Every year, Mattison has brought something different against Notre Dame. And with the chess match likely continuing Saturday night against Brian Kelly, Mike Denbrock and Everett Golson, Kelly understands that the Irish need to be ready for anything.
“There is a bit of unpredictability with Greg. I think he keeps you off balance,” Kelly said. “I think you have to be prepared for, in certain situations, you’re going to see a little bit of everything from loaded bear fronts to exotic pressures.
“So I think you’re spending time in making sure that you have answers to a lot of different pressure situations. He makes you stay up late wondering about where those pressures may come from.”
No stranger to those late nights is former Irish quarterback Tommy Rees.

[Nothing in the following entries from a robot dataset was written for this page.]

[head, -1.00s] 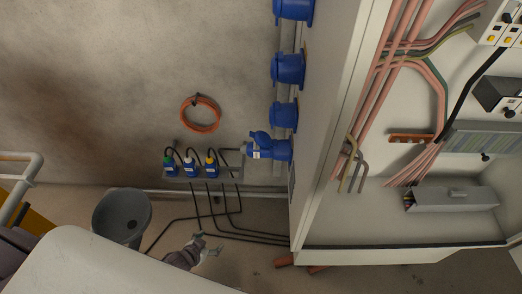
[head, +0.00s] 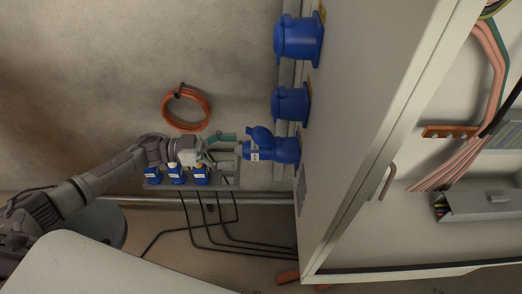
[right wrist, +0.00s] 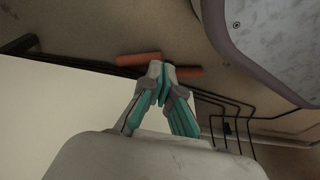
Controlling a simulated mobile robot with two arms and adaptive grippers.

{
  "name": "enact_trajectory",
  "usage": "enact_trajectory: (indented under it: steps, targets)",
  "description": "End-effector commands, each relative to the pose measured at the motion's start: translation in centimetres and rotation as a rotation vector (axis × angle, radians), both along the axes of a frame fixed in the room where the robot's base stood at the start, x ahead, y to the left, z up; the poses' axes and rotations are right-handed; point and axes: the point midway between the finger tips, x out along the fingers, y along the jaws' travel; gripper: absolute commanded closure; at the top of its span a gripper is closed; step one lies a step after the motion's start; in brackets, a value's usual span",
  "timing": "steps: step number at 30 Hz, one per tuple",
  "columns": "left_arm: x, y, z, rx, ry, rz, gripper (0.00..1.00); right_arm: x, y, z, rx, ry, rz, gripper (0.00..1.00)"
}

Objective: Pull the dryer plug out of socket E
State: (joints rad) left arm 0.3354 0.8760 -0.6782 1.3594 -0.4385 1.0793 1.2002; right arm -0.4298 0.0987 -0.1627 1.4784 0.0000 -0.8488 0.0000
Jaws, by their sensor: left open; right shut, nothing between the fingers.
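In the head view a blue plug (head: 254,151) with a white label sits in the lowest blue socket (head: 287,151) on the cabinet's side, under a raised blue lid (head: 262,136). The label's lettering is too small to read. My left gripper (head: 229,148) is open just left of the plug, its teal fingers pointing at the plug's rear end. I cannot tell whether they touch it. In the right wrist view my right gripper (right wrist: 162,72) is shut and empty; it does not show in the head view.
Two more blue sockets (head: 300,38) (head: 290,103) are above. Below my left arm, three blue plugs (head: 177,175) stand on a wall rail, with black cables hanging under it. An orange hose coil (head: 186,108) hangs on the wall. The open cabinet (head: 350,180) is at right.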

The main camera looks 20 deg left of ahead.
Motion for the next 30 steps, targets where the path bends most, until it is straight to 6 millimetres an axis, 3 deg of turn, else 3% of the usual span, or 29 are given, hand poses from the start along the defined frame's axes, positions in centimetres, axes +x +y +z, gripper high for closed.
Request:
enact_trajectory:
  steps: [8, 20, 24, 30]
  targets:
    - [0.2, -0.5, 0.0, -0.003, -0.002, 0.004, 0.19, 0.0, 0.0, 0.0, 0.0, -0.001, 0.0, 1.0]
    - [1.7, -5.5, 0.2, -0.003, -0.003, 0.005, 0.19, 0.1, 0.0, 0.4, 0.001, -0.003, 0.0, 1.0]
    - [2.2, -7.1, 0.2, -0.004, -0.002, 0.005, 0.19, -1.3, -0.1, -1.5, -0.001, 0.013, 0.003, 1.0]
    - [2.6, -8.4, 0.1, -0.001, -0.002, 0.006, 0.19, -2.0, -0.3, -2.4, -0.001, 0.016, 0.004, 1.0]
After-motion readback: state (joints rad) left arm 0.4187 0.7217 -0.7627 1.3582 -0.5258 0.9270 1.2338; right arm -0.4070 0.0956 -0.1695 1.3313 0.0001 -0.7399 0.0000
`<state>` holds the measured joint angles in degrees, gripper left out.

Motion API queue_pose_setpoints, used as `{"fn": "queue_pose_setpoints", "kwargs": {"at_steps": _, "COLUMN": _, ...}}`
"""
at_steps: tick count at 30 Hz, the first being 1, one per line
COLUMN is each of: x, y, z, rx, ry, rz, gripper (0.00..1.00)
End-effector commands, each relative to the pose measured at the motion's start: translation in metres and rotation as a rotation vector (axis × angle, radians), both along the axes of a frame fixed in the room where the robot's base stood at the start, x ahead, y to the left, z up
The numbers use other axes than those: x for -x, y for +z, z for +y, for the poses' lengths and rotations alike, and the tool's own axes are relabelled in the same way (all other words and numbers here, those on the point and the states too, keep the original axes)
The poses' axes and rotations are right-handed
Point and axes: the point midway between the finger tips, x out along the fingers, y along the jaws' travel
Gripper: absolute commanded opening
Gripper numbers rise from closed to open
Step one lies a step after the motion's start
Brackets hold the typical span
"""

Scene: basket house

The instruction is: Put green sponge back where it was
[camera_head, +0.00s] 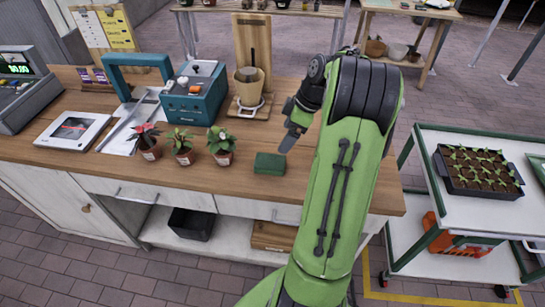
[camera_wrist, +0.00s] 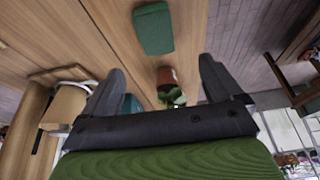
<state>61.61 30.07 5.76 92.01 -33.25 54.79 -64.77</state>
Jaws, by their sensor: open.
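The green sponge (camera_head: 270,163) lies flat on the wooden counter, right of the potted plants, in the head view. In the wrist view the sponge (camera_wrist: 153,28) shows at the top, beyond the fingertips and apart from them. My gripper (camera_head: 291,138) is above the counter, just right of and behind the sponge. In the wrist view my gripper (camera_wrist: 160,72) has its two dark fingers spread wide, with nothing between them held. The head view hides part of the gripper behind my green arm.
Several small potted plants (camera_head: 182,148) stand left of the sponge. A blue box (camera_head: 195,95) and a beige pot on a stand (camera_head: 250,85) are behind. A cart (camera_head: 470,205) with a seedling tray stands at the right. Bare counter lies in front of the sponge.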

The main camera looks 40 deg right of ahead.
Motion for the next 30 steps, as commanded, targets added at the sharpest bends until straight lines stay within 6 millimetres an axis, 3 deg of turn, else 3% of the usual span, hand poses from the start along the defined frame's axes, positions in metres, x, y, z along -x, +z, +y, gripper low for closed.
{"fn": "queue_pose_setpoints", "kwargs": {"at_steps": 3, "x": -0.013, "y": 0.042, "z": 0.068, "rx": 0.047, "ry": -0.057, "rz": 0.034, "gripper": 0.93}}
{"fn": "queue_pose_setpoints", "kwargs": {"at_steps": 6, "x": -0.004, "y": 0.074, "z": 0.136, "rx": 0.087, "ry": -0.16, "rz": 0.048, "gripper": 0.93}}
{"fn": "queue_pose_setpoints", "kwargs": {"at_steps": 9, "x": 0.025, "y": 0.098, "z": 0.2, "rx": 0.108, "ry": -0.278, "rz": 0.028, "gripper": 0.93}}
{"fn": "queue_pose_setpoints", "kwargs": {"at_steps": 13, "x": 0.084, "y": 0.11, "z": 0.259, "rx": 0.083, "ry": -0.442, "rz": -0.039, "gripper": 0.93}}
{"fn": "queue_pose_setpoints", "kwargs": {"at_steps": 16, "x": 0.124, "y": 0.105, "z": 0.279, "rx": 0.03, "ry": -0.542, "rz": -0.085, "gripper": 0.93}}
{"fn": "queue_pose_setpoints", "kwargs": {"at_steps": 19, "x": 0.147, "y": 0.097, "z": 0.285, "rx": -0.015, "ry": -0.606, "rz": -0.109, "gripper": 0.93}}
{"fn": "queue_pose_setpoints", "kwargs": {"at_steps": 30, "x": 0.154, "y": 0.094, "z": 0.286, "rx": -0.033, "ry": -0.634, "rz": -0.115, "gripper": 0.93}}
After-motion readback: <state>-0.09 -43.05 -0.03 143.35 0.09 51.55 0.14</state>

The former Irish quarterback is now ready for life after quarterbacking, getting set to embark on a coaching career that’ll likely start this January as a Graduate Assistant. Set to be back on campus for an experience that’ll likely be “very weird,” Rees was kind enough to spend some time talking Xs and Os before the big game.

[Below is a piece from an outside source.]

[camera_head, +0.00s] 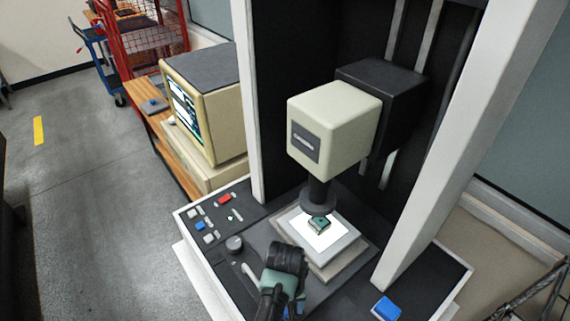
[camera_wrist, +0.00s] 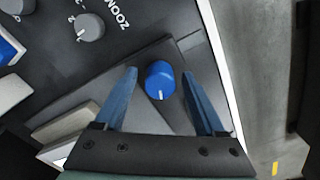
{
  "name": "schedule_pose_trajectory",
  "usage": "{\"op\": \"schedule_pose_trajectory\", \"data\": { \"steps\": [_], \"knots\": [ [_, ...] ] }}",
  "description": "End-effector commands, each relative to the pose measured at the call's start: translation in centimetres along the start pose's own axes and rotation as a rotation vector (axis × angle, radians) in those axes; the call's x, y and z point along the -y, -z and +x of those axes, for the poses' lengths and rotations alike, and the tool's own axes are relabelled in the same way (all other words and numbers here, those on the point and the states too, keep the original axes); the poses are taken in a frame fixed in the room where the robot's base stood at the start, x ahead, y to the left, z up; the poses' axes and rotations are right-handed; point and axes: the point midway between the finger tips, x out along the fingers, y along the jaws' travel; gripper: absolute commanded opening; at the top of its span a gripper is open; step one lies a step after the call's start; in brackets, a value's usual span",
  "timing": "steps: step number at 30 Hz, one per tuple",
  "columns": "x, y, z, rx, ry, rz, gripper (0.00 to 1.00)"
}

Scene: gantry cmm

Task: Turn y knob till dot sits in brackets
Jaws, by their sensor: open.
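A blue round knob (camera_wrist: 160,80) with a white pointer line stands on a dark raised panel in the wrist view. My gripper (camera_wrist: 160,72) is open, with one blue finger on each side of the knob and a gap showing on both sides. In the head view my arm's end (camera_head: 284,275) is over the front of the machine console and covers this knob. A monitor screen (camera_head: 184,105) is lit on the left, seen at a slant. I cannot make out a dot or brackets on it.
A grey knob (camera_wrist: 89,27) stands near the ZOOM lettering. A pale block (camera_wrist: 64,125) lies left of my gripper. The measuring head (camera_head: 330,125) hangs over a lit stage (camera_head: 345,236) with a small green part (camera_head: 319,224). A blue block (camera_head: 387,308) is at the right front.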

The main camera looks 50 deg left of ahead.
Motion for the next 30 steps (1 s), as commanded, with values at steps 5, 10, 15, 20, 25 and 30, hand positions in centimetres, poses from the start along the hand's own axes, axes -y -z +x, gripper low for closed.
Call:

“I don’t want to give away too much stuff,” Rees told me, seconds after describing a defensive look that featured terminology like “seven up,” “three down,” and “double overhangs.”
So while many of the particulars about the game inside the game were off the record (Rees still sounds like a coach, even though that journey won’t start for a few months), he was able to help clarify what it was that makes Mattison so difficult to deal with.
“It’s deception,” Rees explained. “He has a mantra of being a pressure guy and when he shows you a pressure look, it can be even on each side and you can’t really tell where it’s coming from.
“He is really good on situations and where to pressure, where to show it. I remember watching his old Ravens tape from when he was there. I couldn’t tell where any of this stuff was coming from at all.
“But then as the week went on we slowly got it, but it was tough. The second and third year we really understood it and we had a couple wrinkles in that worked out… For me personally, I always loved going into that game because it was a chance for me to really have a chess match with the defensive coordinator.”
That chess match didn’t always end up going Notre Dame’s way. But that accumulated knowledge, and play calls and downs that still seem burned to memory are now Golson’s responsibility.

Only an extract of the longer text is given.